TASK
Skip every image and restate the data word for word.

RAW DATA
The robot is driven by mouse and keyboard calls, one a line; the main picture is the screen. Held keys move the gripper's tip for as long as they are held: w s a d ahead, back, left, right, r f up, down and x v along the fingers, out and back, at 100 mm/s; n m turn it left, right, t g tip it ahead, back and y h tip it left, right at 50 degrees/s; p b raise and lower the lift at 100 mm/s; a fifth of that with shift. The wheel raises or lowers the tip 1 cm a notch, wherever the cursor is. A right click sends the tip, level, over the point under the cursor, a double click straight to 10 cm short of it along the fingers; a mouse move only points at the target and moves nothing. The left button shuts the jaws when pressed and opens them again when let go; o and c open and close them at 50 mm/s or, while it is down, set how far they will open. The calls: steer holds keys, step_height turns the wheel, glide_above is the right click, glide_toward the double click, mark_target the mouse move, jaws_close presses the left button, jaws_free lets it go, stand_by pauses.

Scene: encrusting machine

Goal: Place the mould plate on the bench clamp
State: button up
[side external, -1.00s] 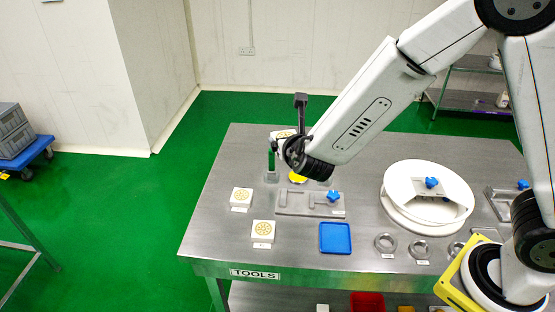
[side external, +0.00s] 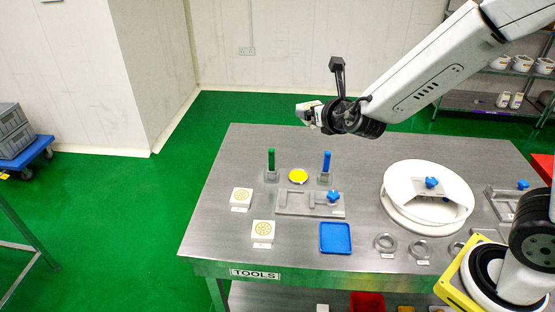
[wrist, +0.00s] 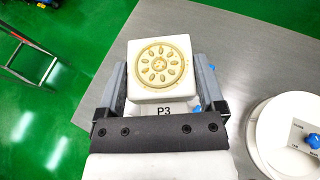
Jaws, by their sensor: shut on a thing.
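The mould plate (wrist: 160,62) is a white square block with a round gold pattern on top, and "P3" shows beside it in the wrist view. My gripper (wrist: 162,85) is shut on it, one finger on each side. In the side view the plate (side external: 306,112) is held in the air above the far part of the bench, seen small and nearly edge-on. The likely bench clamp is a flat steel fixture (side external: 292,204) with a blue knob (side external: 333,196), mid-bench. It is empty, and my gripper is well above and behind it.
Two similar patterned white blocks (side external: 241,196) (side external: 263,230) lie on the bench at left. Green (side external: 271,160) and blue (side external: 327,162) upright handles stand behind the fixture, with a yellow disc (side external: 299,176) between them. A blue tray (side external: 336,238) and white round machine (side external: 428,198) are nearby.

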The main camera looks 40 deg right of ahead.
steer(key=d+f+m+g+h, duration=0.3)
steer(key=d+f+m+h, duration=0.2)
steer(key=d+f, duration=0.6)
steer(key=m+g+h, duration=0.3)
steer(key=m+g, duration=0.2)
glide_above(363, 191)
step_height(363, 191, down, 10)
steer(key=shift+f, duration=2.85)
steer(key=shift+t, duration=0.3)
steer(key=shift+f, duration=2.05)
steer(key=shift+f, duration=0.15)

EXERCISE SOLUTION
The robot is driven by mouse and keyboard calls, one a line; the main picture is the screen. Held keys move the gripper's tip for as long as they are held: w s a d ahead, back, left, right, r f up, down and x v along the fingers, out and back, at 100 mm/s; n m turn it left, right, t g tip it ahead, back and y h tip it left, right at 50 degrees/s; p b raise and lower the lift at 100 mm/s; a fifth of that with shift. The wheel raises or lowers the tip 1 cm a notch, wherever the cursor is. A right click sends the tip, level, over the point under the cursor, a double click straight to 10 cm short of it along the fingers; a mouse move only points at the target and moves nothing. The left button shuts the jaws when pressed and opens them again when let go; o and c open and close them at 50 mm/s or, while it is down, set how far they will open. The calls: steer holds keys, step_height turns the wheel, glide_above is the right click, glide_toward the double click, mark_target the mouse move, jaws_close presses the left button, jaws_free lets it go, stand_by pauses.

Scene: encrusting machine

Goal: Place the mould plate on the bench clamp
State: button up
[side external, -1.00s] 
[side external, +0.00s] 
[wrist, +0.00s] 
Jaws, by their sensor: shut on a thing.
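The mould plate (wrist: 160,62) is a white square block with a round gold pattern on top, and "P3" shows beside it in the wrist view. My gripper (wrist: 162,85) is shut on it, one finger on each side. In the side view the plate (side external: 306,112) is held in the air above the far part of the bench, seen small and nearly edge-on. The likely bench clamp is a flat steel fixture (side external: 292,204) with a blue knob (side external: 333,196), mid-bench. It is empty, and my gripper is well above and behind it.
Two similar patterned white blocks (side external: 241,196) (side external: 263,230) lie on the bench at left. Green (side external: 271,160) and blue (side external: 327,162) upright handles stand behind the fixture, with a yellow disc (side external: 299,176) between them. A blue tray (side external: 336,238) and white round machine (side external: 428,198) are nearby.

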The main camera looks 40 deg right of ahead.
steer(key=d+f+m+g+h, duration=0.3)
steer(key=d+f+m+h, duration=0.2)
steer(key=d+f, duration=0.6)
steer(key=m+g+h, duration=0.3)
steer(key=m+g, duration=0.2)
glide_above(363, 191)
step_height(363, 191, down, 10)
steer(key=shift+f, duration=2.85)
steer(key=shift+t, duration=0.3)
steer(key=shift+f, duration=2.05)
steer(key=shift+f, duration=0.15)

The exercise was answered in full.